Tausende sind gekommen, um das Riesenschiff zu sehen. Sie standen Spalier entlang der Ems, als am vergangenen Freitag die nagelneue „Disney Fantasy“ aus der Meyer Werft in Richtung Nordsee gezogen wurde. Es ist das größte Kreuzfahrtschiff, das eine deutsche Werft je baute: 340 Meter lang, 130.000 Tonnen schwer, 500 Millionen Euro teuer. Wenn der Gigakutter bald zur Jungfernfahrt in die Karibik aufbricht, werden die 1250 Kabinen ausgebucht sein.
Daran kann auch ein tollkühner italienischer Kapitän nichts ändern. Mag er vor der toskanischen Insel Giglio ein ganz ähnliches Riesenschiff auf einen Felsen gesteuert haben, mögen dabei elf Menschen ihr Leben verloren haben, mag die Havarie der größte Versicherungsschaden in der Geschichte der Seefahrt sein - die Kreuzfahrtindustrie wird keinen Schiffbruch erleiden.
Menschenmassen auf schwimmenden Städten
Im 100. Jahr des „Titanic“-Untergangs stürmen die Passagiere nur so die Gangways hinauf. 2 Millionen deutsche Kreuzfahrer zählt die Forschungsgemeinschaft Urlaub und Reisen, und noch 2 Millionen Deutsche planen eine erste Kreuzfahrt. Für sie gehen dieses Jahr acht neue Riesenschiffe vom Stapel. Bald erreichen die Umsätze der Reedereien die Marke von 2 Milliarden Euro. Auch nach der „Costa“Havarie sei von Storno keine Spur, melden die Reiseveranstalter erleichtert.
Viele Deutsche gruseln sich vor einem Flug im Mega-Airbus380 mit seinen 835 Plätzen. Aber mit Tausenden von Menschen auf den endlosen Weiten des Pazifischen Ozeans dümpeln, notfalls in der fensterlosen Innenkabine? Kein Problem!

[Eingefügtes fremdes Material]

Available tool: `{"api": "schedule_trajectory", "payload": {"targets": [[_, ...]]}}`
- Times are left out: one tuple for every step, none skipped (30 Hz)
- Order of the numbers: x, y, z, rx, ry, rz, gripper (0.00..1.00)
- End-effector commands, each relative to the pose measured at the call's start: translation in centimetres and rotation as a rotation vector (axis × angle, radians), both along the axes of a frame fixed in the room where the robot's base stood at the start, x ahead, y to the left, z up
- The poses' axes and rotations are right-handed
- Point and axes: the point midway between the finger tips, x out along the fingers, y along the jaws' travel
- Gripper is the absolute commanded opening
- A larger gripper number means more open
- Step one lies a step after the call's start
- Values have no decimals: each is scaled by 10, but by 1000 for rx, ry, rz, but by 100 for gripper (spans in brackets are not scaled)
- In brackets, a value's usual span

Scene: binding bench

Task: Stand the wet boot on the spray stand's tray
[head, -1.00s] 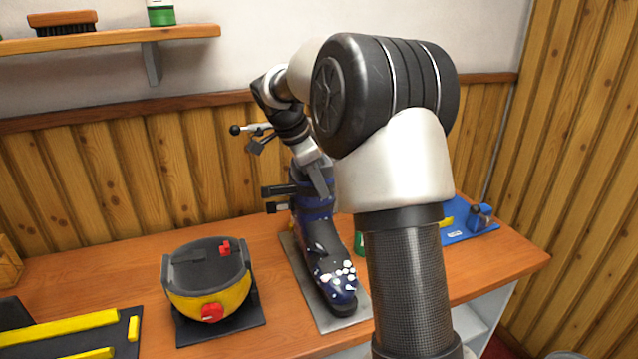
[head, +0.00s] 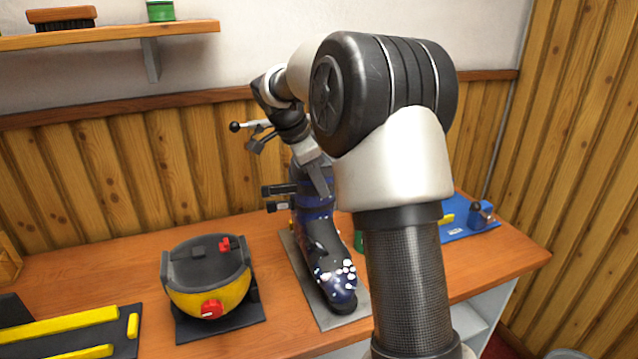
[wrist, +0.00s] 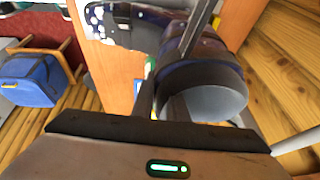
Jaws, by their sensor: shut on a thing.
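The wet boot (head: 322,245) is dark blue and black with white spots on its toe. It is upright over the grey tray (head: 302,268), toe towards me. I cannot tell whether its sole fully touches the tray. My gripper (head: 320,182) is shut on the upper part of the boot; my arm hides some of the grip. In the wrist view, my gripper (wrist: 165,105) has its fingers at the boot cuff (wrist: 205,98), which shows its round grey end. Dark bars (head: 278,190) stick out left of the boot's shaft, perhaps part of the spray stand.
A yellow and black rounded device (head: 208,290) stands left of the tray. Yellow bars (head: 65,328) lie on a dark mat at the front left. A blue mat (head: 470,228) with a blue tool is at the right. A shelf (head: 110,38) holds a brush (head: 62,18).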

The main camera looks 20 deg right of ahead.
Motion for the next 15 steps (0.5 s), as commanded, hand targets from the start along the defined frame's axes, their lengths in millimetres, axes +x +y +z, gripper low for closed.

Menschenmassen auf schwimmenden Städten, so sieht das moderne Kreuzfahrtgeschäft aus. Damit sich niemand langweilt, wird die Ausstattung immer irrwitziger. Wenn die 4000 Passagiere der „Disney Fantasy“ sich auf den 14 Decks eingerichtet haben, können sie eine 245 Meter lange Wildwasserbahn hinabsausen, einen Wanderweg erkunden oder Minigolf spielen. Sie können auf 1335 Sitzplätzen im Theater Platz nehmen, ihre Kinder im „Oceaneer Club“ absetzen und sich im „Senses Spa“ verwöhnen lassen. Abends futtern sie sich durch sechs Restaurants im Schneewittchen- oder Versailles-Design und süffeln sich durch Bars mit Namen wie „Ooh La La“.
Jeder Auftrag bringt neue Sonderwünsche
„Ein Kreuzfahrtschiff muss so kompakt geplant sein, dass es nie in einem Bereich leblos oder starr ist“, sagen Siegfried Schindler und Kai Bunge, die Geschäftsführer von Partner Ship Design. Ihr Architekturbüro ist seit 30 Jahren auf den Bau von Passagierschiffen spezialisiert. Der „Flow“ der Menschen müsse uneingeschränkt sein, jeder Bereich seine eigene Atmosphäre haben, aber das Schiff ein harmonisches Ganzes sein.
Wenn die harmonischen Giganten die Häfen der Bahamas-Inseln oder Mittelmeer-Örtchen ansteuern, verdunkeln ihre Schatten die Kaffeeterrassen an der Hafenpromenade. Die Bucht um den gestrandeten Riesen „Concordia“ gleicht einem Kinderplanschbecken.